> **BRIEF**: Please give the listing again, word for word, with nothing left out.

##### RECORDED INFORMATION

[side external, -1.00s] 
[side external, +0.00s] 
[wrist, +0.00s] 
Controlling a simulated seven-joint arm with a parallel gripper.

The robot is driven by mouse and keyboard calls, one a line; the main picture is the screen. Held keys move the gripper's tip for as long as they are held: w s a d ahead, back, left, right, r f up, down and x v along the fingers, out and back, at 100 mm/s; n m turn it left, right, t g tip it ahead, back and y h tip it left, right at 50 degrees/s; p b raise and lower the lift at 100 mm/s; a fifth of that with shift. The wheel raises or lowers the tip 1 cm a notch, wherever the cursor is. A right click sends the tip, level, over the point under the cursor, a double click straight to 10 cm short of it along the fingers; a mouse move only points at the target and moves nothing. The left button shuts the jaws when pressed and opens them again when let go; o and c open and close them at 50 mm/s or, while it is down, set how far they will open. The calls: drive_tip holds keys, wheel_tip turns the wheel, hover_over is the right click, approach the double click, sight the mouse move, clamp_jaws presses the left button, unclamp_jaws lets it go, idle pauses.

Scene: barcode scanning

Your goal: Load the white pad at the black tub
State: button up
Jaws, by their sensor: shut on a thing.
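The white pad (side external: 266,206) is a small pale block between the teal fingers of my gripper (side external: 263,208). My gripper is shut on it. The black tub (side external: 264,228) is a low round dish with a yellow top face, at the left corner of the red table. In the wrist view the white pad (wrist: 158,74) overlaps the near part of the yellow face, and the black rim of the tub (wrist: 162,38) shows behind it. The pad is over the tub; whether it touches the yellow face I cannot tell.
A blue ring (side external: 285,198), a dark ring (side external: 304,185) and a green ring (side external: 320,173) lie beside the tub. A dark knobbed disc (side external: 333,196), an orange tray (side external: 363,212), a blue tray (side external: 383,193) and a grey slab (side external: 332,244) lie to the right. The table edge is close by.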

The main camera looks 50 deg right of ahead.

##########

> **OUTPUT**:
[side external, -1.00s] 
[side external, +0.00s] 
[wrist, +0.00s] 
Controlling a simulated seven-joint arm with a parallel gripper.

The robot is driven by mouse and keyboard calls, one a line; the main picture is the screen. Held keys move the gripper's tip for as long as they are held: w s a d ahead, back, left, right, r f up, down and x v along the fingers, out and back, at 100 mm/s; n m turn it left, right, t g tip it ahead, back and y h tip it left, right at 50 degrees/s; p b raise and lower the lift at 100 mm/s; a fifth of that with shift. The wheel raises or lowers the tip 1 cm a notch, wherever the cursor is. A right click sends the tip, level, over the point under the cursor, a double click straight to 10 cm short of it along the fingers; a mouse move only points at the target and moves nothing. The left button shuts the jaws when pressed and opens them again when let go; o and c open and close them at 50 mm/s or, while it is down, set how far they will open. The calls: drive_tip holds keys, wheel_tip turns the wheel, hover_over is the right click, approach the double click, sight the mouse move, clamp_jaws presses the left button, unclamp_jaws lets it go, idle pauses.

Scene: barcode scanning

Your goal: Load the white pad at the black tub
State: button up
Jaws, by their sensor: shut on a thing.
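The white pad (side external: 266,206) is a small pale block between the teal fingers of my gripper (side external: 263,208). My gripper is shut on it. The black tub (side external: 264,228) is a low round dish with a yellow top face, at the left corner of the red table. In the wrist view the white pad (wrist: 158,74) overlaps the near part of the yellow face, and the black rim of the tub (wrist: 162,38) shows behind it. The pad is over the tub; whether it touches the yellow face I cannot tell.
A blue ring (side external: 285,198), a dark ring (side external: 304,185) and a green ring (side external: 320,173) lie beside the tub. A dark knobbed disc (side external: 333,196), an orange tray (side external: 363,212), a blue tray (side external: 383,193) and a grey slab (side external: 332,244) lie to the right. The table edge is close by.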

The main camera looks 50 deg right of ahead.

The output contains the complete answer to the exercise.